8. En second lieu, saisie par les sociétés Vallées e.a. d'une demande de dommages et intérêts fondée sur l'article 1240 du code civil, la cour d'appel, qui n'a pas fait application de l'article L. 481-2 du code de commerce, lequel assure la transposition de l'article 9, paragraphe 1, de la directive 2014/104/UE du 26 novembre 2014, mais a interprété l'article 1240 du code civil, qu'elle a appliqué à la lumière de cette disposition de la directive, ne s'est pas contredite.

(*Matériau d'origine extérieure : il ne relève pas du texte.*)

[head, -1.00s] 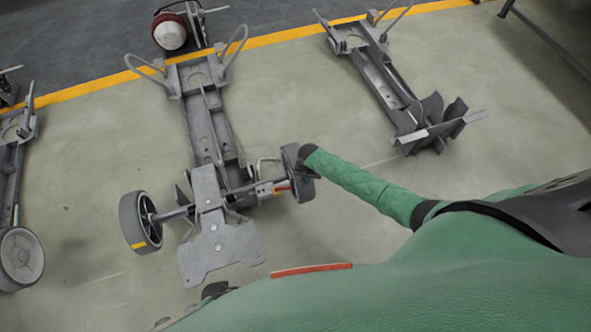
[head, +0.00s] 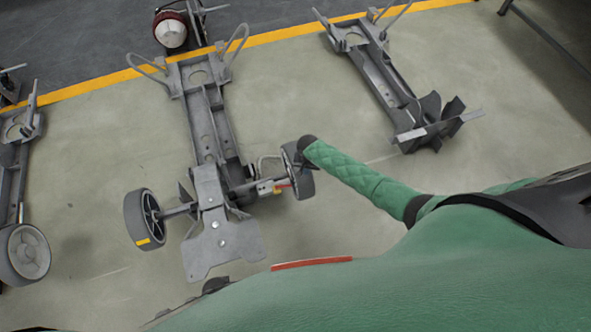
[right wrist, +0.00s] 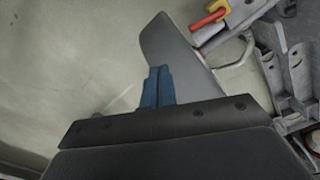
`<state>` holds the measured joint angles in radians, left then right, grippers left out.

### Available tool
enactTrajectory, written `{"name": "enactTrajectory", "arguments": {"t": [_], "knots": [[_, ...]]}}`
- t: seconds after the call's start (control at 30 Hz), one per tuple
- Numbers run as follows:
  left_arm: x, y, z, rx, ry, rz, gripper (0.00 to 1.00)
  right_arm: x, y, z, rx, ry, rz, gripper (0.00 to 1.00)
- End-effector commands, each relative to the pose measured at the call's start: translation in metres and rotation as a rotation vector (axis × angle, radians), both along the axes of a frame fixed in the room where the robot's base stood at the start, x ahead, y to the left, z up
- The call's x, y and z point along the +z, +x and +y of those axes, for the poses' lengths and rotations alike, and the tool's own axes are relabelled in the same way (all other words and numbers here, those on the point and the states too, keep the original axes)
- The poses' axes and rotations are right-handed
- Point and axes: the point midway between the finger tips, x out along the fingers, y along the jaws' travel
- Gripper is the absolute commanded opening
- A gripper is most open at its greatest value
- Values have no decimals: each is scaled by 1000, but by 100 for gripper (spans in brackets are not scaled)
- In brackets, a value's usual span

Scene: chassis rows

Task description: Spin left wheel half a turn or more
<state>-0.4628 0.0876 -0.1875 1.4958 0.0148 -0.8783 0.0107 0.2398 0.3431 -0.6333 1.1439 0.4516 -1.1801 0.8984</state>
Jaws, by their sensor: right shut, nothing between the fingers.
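The middle chassis (head: 208,115) has a grey wheel on each side of its near end. The picture-left wheel (head: 133,222) has a yellow mark low on its tread, and nothing touches it. The picture-right wheel (head: 304,184) is beside my right gripper (head: 306,168), which is partly hidden by my arm at its outer side. In the right wrist view my blue fingertips (right wrist: 157,86) are shut and empty. They overlap a smooth grey surface (right wrist: 175,50), probably this wheel; contact cannot be told. My left gripper is not in view.
A red and yellow part (right wrist: 210,17) sits inboard of the wheel. Another chassis (head: 385,75) stands at the right, and one with a wheel (head: 25,255) at the far left. Bare floor (head: 275,85) lies between the chassis rows. A yellow line (head: 100,84) crosses behind.

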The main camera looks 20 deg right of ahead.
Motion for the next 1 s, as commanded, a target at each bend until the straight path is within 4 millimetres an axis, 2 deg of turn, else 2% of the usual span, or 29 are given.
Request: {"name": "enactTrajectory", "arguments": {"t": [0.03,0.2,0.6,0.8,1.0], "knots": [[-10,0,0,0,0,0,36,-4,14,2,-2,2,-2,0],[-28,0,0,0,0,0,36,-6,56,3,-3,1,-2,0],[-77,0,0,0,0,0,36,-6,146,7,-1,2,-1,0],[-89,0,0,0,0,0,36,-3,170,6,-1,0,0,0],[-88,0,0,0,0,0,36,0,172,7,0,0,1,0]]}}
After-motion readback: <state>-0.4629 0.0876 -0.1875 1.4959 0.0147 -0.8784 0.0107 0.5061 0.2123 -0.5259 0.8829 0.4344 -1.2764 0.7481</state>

9. Le moyen n'est donc pas fondé.

PAR CES MOTIFS, la Cour :

REJETTE le pourvoi ;

Condamne la société Forbo Sarlino aux dépens ;

En application de l'article 700 du code de procédure civile, rejette la demande formée par la société Forbo Sarlino et la condamne à payer aux sociétés Vallée, Vallée Atlantique, Hti esprit & matières, Peintures agencement revêtement Sopar, Comptoir des revêtements de l'Est, Etablissements Ciolfi, Groupe Vinet, Actisol, Lagarde et Meregnani, Entreprise de peinture Chauvat, Gernogep [Localité 21], Gouin décoration, Lucas [Localité 18], Lucas Guegen, Lucas [Localité 19], Lucas [Localité 20], Lucas décoration, Lucas [Localité 23], Ets Ricordel, Ringeard décoration, Compagnie parisienne de linoléum et de caoutchouc, Compagnie rennaise de linoléum et de caoutchouc, Atlantic sols confort, venant aux droits de la société Atlantique sols et murs, Bangui, Bangui international, Egpr et Jcmrs la somme globale de 3 000 euros ;

Ainsi fait et jugé par la Cour de cassation, chambre commerciale, financière et économique, et prononcé par le président en son audience publique du dix-neuf mars deux mille vingt-cinq, et M. Doyen, greffier de chambre, qui a assisté au prononcé de l'arrêt, conformément aux dispositions des articles 452, 456 et 1021 du code de procédure civile.